## The request
Return the listing below exactly, with the pictures dropped.

## Source records
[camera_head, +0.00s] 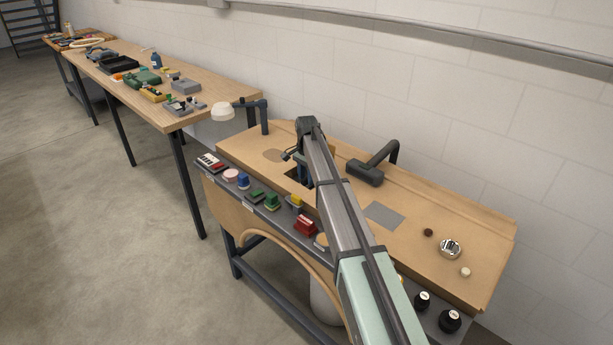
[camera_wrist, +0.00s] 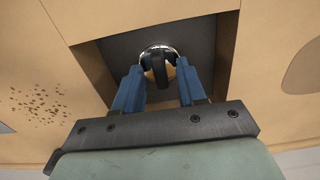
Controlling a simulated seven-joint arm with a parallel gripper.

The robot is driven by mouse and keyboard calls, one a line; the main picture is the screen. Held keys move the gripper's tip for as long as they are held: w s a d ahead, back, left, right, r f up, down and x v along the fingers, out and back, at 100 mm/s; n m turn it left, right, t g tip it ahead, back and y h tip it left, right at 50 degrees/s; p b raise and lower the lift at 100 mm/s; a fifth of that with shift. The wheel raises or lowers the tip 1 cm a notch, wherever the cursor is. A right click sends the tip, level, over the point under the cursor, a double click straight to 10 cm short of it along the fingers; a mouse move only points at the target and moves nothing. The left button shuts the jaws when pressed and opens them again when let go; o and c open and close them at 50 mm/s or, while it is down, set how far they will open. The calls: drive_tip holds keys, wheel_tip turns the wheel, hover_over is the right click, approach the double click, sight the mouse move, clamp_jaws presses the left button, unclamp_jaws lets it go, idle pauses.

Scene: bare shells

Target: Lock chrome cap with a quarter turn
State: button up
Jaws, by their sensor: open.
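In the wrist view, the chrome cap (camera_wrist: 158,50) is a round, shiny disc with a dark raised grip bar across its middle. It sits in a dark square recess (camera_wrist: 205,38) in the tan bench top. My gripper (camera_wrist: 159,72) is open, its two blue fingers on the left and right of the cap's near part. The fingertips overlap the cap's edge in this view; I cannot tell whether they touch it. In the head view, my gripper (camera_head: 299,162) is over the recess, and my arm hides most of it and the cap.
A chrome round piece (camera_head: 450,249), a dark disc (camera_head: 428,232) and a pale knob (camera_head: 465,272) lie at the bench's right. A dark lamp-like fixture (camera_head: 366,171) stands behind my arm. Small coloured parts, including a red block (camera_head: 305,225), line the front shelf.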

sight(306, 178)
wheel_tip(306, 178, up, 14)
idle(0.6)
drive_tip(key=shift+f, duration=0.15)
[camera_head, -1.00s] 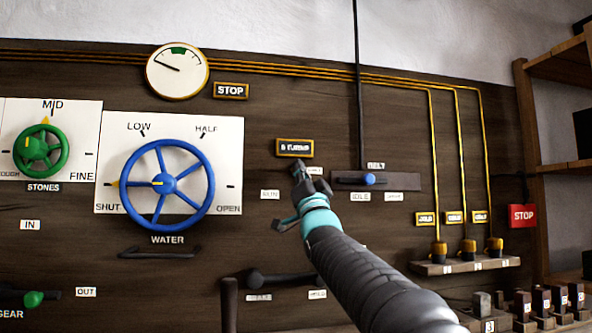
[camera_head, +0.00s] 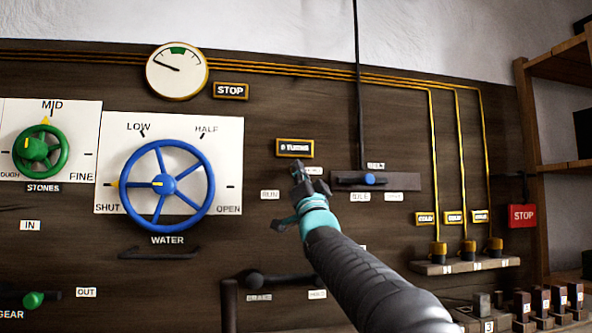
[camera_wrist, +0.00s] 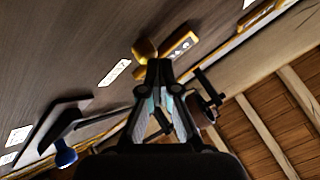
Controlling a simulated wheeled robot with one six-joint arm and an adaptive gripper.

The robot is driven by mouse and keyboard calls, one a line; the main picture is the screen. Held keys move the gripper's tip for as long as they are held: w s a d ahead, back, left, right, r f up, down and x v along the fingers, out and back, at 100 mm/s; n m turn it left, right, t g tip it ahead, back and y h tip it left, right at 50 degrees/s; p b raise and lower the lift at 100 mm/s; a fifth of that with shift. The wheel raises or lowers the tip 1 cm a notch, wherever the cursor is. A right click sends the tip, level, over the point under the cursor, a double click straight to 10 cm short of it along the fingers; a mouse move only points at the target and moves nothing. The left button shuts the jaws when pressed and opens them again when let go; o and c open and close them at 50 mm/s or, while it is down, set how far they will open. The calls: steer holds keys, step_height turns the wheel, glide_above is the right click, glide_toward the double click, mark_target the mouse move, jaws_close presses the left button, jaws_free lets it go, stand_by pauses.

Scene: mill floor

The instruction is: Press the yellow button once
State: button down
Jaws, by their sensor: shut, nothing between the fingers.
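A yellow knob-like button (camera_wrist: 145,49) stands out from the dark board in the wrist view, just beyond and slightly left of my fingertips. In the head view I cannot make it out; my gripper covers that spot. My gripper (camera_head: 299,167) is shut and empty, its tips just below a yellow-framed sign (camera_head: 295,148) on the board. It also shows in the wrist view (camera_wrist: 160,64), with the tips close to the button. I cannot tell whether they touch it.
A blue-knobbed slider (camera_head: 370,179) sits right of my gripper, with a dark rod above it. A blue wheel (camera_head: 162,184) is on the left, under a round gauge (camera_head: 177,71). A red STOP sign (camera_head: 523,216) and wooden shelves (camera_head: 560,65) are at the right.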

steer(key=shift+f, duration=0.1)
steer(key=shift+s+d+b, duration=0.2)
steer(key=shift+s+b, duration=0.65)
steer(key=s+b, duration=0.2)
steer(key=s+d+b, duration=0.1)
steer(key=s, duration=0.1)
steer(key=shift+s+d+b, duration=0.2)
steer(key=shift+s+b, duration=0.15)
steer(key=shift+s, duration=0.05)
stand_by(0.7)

## Solved exercise
[camera_head, +0.00s] 
[camera_wrist, +0.00s] 
Controlling a simulated seven-joint arm with a parallel gripper.

The robot is driven by mouse and keyboard calls, one a line; the main picture is the screen. Held keys move the gripper's tip for as long as they are held: w s a d ahead, back, left, right, r f up, down and x v along the fingers, out and back, at 100 mm/s; n m turn it left, right, t g tip it ahead, back and y h tip it left, right at 50 degrees/s; p b raise and lower the lift at 100 mm/s; a fifth of that with shift. The wheel raises or lowers the tip 1 cm a notch, wherever the cursor is. A right click sends the tip, level, over the point under the cursor, a double click straight to 10 cm short of it along the fingers; a mouse move only points at the target and moves nothing. The left button shuts the jaws when pressed and opens them again when let go; o and c open and close them at 50 mm/s or, while it is down, set how far they will open. The calls: drive_tip holds keys, wheel_tip turns the wheel, hover_over is the right click, approach the double click, sight the mouse move, clamp_jaws presses the left button, unclamp_jaws lets it go, idle pauses.

Scene: bare shells

Target: Lock chrome cap with a quarter turn
State: button up
Jaws, by their sensor: open.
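In the wrist view, the chrome cap (camera_wrist: 158,50) is a round, shiny disc with a dark raised grip bar across its middle. It sits in a dark square recess (camera_wrist: 205,38) in the tan bench top. My gripper (camera_wrist: 159,72) is open, its two blue fingers on the left and right of the cap's near part. The fingertips overlap the cap's edge in this view; I cannot tell whether they touch it. In the head view, my gripper (camera_head: 299,162) is over the recess, and my arm hides most of it and the cap.
A chrome round piece (camera_head: 450,249), a dark disc (camera_head: 428,232) and a pale knob (camera_head: 465,272) lie at the bench's right. A dark lamp-like fixture (camera_head: 366,171) stands behind my arm. Small coloured parts, including a red block (camera_head: 305,225), line the front shelf.

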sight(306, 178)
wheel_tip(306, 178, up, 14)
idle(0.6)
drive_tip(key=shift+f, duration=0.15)
[camera_head, -1.00s] 
[camera_head, +0.00s] 
[camera_wrist, +0.00s] 
Controlling a simulated wheeled robot with one six-joint arm and an adaptive gripper.

The robot is driven by mouse and keyboard calls, one a line; the main picture is the screen. Held keys move the gripper's tip for as long as they are held: w s a d ahead, back, left, right, r f up, down and x v along the fingers, out and back, at 100 mm/s; n m turn it left, right, t g tip it ahead, back and y h tip it left, right at 50 degrees/s; p b raise and lower the lift at 100 mm/s; a fifth of that with shift. The wheel raises or lowers the tip 1 cm a notch, wherever the cursor is. A right click sends the tip, level, over the point under the cursor, a double click straight to 10 cm short of it along the fingers; a mouse move only points at the target and moves nothing. The left button shuts the jaws when pressed and opens them again when let go; o and c open and close them at 50 mm/s or, while it is down, set how far they will open. The calls: steer holds keys, step_height turns the wheel, glide_above is the right click, glide_toward the double click, mark_target the mouse move, jaws_close presses the left button, jaws_free lets it go, stand_by pauses.

Scene: mill floor

The instruction is: Press the yellow button once
State: button down
Jaws, by their sensor: shut, nothing between the fingers.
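A yellow knob-like button (camera_wrist: 145,49) stands out from the dark board in the wrist view, just beyond and slightly left of my fingertips. In the head view I cannot make it out; my gripper covers that spot. My gripper (camera_head: 299,167) is shut and empty, its tips just below a yellow-framed sign (camera_head: 295,148) on the board. It also shows in the wrist view (camera_wrist: 160,64), with the tips close to the button. I cannot tell whether they touch it.
A blue-knobbed slider (camera_head: 370,179) sits right of my gripper, with a dark rod above it. A blue wheel (camera_head: 162,184) is on the left, under a round gauge (camera_head: 177,71). A red STOP sign (camera_head: 523,216) and wooden shelves (camera_head: 560,65) are at the right.

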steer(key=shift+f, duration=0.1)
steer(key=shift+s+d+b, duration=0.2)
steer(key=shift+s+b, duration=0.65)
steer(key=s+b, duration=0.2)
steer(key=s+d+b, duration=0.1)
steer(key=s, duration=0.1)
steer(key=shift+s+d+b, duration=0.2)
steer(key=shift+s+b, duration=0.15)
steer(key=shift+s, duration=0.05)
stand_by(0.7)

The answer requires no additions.